12. yüzyılın meşhur sûfî âlimi İmam Gazâlî rahmetullahi aleyh “Kimyâ-yı Saâdet” adlı meşhur eserinde şöyle der:
Bütün beden; el, ayak, göz… Bunların hepsi sağlıklı şekilde görevlerini yapabilmeleri içindir. Göz iyi görmek, ayak normal yürümek içindir. Bunun gibi kalbin de manen sağlıklı olması gerekir ki vazifesini yapabilsin. Kalp bunun için yaratılmıştır. Ona kendi görevini yapmak kolay gelir. Çünkü bu onun tabiatıdır. Kalbin görevini yapabilmesi için iki şey gerekir: Biri irade, diğeri kudret.
Burada irade Allah Teâlâ’dan başkasını sevmemektir. Çünkü yemek nasıl bedenin gıdası ise Allah Teâlâ’nın muhabbeti de kalbin gıdasıdır. Her kimde yeme isteği kaybolur ya da zayıflarsa o kimse hasta demektir. Bunun gibi bir kalpten de Yüce Allah’ın muhabbeti kaybolur ya da azalırsa o kalp hastadır. Bunun için Allah Teâlâ buyurmuştur ki:
“De ki: Eğer babalarınız, oğullarınız, kardeşleriniz, eşleriniz, hısım akrabanız, kazandığınız mallar, zarara uğramasından korktuğunuz ticaret, hoşlandığınız evler size Allah’tan, Resûlü’nden ve Allah yolunda cihad etmekten daha sevgili ise, artık Allah emrini getirinceye kadar bekleyin! Allah fâsıklar topluluğunu hidayete erdirmez.” (Tevbe 24)
Kudret ile ortaya çıkan şey ise Allah Teâlâ’nın emir ve yasaklarına uymanın kişiye kolay gelmesidir. Böyle bir kimse kendisini zorlamaya ihtiyaç duymaz. Aksine Cenâb-ı Hakk’a itaatten zevk alır. Resûlullah sallallahu aleyhi vesellem bu konuda şöyle buyurmuştur.
“Göz aydınlığım (kalp huzurum ve neşem) namazda kılındı.” (Ahmed b. Hanbel, el-Müsned, 3/128; Hâkim, el-Müstedrek, 2/160)
Kişi irade ve kudretle ortaya çıkan bu manaları kendisinde bulmaz ise bu durum o kimsenin kalbinin hasta olduğunun belirtisidir. Böyle kişi derhal bunların tedavisiyle uğraşmalıdır.
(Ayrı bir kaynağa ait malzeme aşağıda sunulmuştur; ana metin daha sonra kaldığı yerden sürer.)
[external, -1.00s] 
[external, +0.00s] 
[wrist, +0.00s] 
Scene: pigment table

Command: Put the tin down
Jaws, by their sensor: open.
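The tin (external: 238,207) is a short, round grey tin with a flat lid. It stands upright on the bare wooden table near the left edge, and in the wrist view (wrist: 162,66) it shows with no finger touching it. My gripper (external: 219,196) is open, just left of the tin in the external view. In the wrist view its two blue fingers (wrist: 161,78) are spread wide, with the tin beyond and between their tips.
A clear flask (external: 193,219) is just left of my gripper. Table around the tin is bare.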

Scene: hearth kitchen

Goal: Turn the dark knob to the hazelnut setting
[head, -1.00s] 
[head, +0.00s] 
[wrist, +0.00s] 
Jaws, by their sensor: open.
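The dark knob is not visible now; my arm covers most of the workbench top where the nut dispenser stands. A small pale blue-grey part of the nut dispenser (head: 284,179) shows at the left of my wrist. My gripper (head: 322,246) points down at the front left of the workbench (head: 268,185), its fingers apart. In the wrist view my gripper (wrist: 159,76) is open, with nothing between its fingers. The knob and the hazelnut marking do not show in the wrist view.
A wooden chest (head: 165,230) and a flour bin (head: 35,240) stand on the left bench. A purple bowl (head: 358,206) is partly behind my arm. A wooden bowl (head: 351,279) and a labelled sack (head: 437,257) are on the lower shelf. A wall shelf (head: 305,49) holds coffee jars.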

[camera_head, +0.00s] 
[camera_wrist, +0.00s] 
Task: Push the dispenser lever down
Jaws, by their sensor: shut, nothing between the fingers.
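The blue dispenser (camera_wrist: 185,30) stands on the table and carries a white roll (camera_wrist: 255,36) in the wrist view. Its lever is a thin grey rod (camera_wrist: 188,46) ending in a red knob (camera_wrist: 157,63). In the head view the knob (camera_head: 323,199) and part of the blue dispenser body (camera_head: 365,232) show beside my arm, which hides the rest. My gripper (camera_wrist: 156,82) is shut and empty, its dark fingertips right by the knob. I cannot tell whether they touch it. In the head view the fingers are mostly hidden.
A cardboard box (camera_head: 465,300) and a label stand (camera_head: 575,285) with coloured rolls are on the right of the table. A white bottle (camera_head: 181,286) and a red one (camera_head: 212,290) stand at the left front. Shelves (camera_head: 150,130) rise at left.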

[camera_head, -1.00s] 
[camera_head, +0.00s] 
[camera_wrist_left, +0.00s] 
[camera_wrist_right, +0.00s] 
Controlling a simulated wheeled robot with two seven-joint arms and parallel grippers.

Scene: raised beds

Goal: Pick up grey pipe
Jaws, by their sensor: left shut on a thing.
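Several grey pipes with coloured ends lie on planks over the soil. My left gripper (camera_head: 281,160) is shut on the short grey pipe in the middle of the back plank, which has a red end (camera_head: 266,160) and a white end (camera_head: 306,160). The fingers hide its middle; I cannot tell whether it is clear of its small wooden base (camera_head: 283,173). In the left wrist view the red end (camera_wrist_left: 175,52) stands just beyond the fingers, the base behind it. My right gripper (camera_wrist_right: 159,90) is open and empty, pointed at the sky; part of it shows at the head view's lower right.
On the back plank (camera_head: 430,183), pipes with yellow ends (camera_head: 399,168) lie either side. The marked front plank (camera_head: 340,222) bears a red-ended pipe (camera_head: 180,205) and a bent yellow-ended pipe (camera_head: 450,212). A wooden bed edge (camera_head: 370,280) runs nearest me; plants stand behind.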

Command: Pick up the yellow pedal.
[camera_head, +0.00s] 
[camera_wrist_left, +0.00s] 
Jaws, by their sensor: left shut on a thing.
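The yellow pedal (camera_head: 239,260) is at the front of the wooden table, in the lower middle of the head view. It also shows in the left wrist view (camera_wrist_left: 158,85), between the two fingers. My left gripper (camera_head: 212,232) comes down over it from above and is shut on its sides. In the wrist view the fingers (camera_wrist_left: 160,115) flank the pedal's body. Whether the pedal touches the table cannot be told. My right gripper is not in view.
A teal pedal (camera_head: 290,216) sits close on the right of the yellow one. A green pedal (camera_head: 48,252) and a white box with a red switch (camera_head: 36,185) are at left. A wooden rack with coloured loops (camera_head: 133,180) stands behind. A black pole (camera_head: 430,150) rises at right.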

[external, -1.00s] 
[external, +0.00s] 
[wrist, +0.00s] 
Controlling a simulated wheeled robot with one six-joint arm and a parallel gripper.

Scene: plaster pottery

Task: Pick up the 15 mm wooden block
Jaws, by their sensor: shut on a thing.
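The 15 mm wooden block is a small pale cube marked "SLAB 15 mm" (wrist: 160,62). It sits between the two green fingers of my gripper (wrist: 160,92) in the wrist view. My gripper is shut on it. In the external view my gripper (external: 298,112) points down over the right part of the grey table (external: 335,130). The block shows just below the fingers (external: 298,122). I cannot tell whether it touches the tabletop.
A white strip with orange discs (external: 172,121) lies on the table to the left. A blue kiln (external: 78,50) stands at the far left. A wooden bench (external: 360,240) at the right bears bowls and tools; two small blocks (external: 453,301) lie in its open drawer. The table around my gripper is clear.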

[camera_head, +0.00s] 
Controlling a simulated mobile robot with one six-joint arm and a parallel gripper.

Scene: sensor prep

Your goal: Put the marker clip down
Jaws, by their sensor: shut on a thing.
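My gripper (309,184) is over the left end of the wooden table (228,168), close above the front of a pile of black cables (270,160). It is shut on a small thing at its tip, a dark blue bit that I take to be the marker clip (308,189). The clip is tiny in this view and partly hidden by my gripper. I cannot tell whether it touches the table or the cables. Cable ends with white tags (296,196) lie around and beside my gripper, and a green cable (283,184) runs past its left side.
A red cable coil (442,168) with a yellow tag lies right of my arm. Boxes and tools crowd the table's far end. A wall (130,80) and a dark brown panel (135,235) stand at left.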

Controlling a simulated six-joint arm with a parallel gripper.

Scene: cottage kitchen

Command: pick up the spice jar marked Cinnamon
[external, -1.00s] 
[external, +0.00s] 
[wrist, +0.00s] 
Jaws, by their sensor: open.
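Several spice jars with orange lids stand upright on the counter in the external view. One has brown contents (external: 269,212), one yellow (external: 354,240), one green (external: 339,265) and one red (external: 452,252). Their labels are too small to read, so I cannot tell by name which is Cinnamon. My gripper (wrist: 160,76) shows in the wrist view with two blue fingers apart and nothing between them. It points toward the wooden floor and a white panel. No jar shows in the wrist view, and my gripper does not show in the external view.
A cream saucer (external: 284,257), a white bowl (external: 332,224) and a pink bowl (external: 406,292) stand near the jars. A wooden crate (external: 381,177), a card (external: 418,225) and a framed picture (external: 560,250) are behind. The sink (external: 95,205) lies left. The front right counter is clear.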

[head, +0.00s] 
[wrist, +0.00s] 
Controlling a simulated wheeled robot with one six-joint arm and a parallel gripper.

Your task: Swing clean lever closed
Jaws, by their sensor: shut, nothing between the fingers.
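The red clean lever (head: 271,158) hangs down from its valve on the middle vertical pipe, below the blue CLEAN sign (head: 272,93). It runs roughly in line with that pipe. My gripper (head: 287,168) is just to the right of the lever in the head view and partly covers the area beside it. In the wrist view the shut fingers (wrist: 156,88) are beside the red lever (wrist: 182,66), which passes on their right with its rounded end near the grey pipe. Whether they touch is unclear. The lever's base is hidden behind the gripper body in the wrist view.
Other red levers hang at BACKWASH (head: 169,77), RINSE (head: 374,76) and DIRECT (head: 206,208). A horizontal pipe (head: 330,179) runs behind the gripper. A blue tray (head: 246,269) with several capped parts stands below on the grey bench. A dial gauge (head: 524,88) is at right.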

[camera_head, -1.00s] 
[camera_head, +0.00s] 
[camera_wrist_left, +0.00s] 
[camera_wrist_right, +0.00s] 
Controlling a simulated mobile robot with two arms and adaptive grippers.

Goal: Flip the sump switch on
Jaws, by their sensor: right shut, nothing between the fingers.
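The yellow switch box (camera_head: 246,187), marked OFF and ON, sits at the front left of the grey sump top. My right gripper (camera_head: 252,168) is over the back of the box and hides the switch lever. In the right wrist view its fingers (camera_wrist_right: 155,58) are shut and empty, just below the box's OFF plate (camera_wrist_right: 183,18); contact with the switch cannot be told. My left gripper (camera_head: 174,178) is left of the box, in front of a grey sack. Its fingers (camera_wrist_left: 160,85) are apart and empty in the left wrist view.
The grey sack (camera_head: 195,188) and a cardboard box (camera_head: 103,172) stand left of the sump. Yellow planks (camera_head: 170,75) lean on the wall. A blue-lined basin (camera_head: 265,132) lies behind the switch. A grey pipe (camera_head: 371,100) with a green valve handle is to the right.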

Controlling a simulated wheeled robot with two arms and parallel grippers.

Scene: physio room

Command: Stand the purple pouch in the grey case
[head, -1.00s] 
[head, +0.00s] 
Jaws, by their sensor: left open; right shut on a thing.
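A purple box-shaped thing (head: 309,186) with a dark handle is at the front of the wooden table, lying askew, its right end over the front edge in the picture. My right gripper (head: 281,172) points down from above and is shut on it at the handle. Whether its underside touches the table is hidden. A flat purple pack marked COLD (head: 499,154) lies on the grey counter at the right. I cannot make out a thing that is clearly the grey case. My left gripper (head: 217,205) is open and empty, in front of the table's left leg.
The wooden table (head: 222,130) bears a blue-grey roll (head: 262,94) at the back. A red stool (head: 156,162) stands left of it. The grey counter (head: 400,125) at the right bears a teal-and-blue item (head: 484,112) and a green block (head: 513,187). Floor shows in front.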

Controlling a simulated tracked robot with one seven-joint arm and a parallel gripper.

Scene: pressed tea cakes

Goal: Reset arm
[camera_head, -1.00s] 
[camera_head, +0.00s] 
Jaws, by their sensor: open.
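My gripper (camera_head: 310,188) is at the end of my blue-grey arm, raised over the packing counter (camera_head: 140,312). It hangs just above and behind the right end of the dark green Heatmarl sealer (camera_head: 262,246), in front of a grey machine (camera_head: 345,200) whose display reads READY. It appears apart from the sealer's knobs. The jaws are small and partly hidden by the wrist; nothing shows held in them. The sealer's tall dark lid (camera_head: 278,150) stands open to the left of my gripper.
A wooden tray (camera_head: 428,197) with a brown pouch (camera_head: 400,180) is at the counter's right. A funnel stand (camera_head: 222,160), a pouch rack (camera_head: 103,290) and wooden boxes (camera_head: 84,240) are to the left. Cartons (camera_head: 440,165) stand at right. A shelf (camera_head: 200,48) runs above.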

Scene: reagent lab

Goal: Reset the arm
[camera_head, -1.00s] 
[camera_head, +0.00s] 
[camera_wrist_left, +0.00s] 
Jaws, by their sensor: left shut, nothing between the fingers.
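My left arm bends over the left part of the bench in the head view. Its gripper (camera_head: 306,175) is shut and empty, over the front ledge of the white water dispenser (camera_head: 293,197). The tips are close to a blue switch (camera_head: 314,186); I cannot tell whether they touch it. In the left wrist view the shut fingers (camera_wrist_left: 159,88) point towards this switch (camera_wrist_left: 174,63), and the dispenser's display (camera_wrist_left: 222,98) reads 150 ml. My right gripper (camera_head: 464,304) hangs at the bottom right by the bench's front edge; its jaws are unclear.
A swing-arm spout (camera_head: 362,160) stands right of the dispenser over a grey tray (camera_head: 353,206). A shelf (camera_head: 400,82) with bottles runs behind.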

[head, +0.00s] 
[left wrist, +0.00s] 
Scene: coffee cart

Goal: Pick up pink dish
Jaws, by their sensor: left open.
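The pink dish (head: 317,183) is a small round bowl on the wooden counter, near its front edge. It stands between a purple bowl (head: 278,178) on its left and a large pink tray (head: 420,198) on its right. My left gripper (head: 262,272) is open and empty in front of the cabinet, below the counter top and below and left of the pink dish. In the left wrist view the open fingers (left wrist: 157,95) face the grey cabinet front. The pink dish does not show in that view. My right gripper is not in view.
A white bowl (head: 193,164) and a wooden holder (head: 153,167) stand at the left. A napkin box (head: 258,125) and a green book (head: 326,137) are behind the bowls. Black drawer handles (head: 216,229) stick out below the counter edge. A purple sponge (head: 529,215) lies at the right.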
Kişi bazen de bu sıfatta olduğunu zanneder fakat öyle değildir. Çünkü insan kendi kusurunu göremez. Kişi kendi kusurunu dört yolla bilebilir:
Birincisi: Kişi kâmil bir mürşidin huzurunda oturmalıdır. O mürşid onun kalbine nazar eder ve kusurlarını ona bildirir. Bu zamanda böyle mürşid az bulunur.
İkincisi: Kişi şefkatli bir dostu kendisine denetçi yapar. Bu dost yağcılık yaparak onun ayıplarını gizlemez, haset de etmez. Böyle bir dost da az bulunur.
Davud Tâî rahmetullahi aleyh insanlardan uzaklaştığında neden böyle yaptığı sorulunca demişti ki: “Kusurlarımı benden gizleyen kimseleri ne yapayım?”
Üçüncüsü: Kişi, kendisine dost olmayan, hatta düşmanlık edenlerin kendisi hakkında söylediklerini dinlemelidir. Çünkü düşmanın gözü daima kusurlara takılır. Abartılı konuşsa da sözlerinde doğruluk payı vardır.
Dördüncüsü: Kişi insanlara bakmalı, kimde bir kusur görürse kendisi bunlardan kaçınmalı, nefsinin de o gördüğü kusurlarla malû olduğunu olduğunu düşünmelidir.
Kişi ne kadar ahmaksa kendisini o kadar iyi zanneder. Akıllı kimse kendisini kusurlu görendir. Hz. Ömer, Huzeyfe el-Yemân’a “Sen Resûlullah sallallahu aleyhi vesellemin münafıklar hakkında söylediği sırları biliyorsun. Söyle, bende münafıklık izlerinden bir şey görüyor musun?” diye sorardı. Allah ikisinden de razı olsun.
Şu halde herkesin kendi kusurlarını öğrenmek istemesi gerekir. Çünkü hastalık bilinmez ise ilaç da kullanılamaz.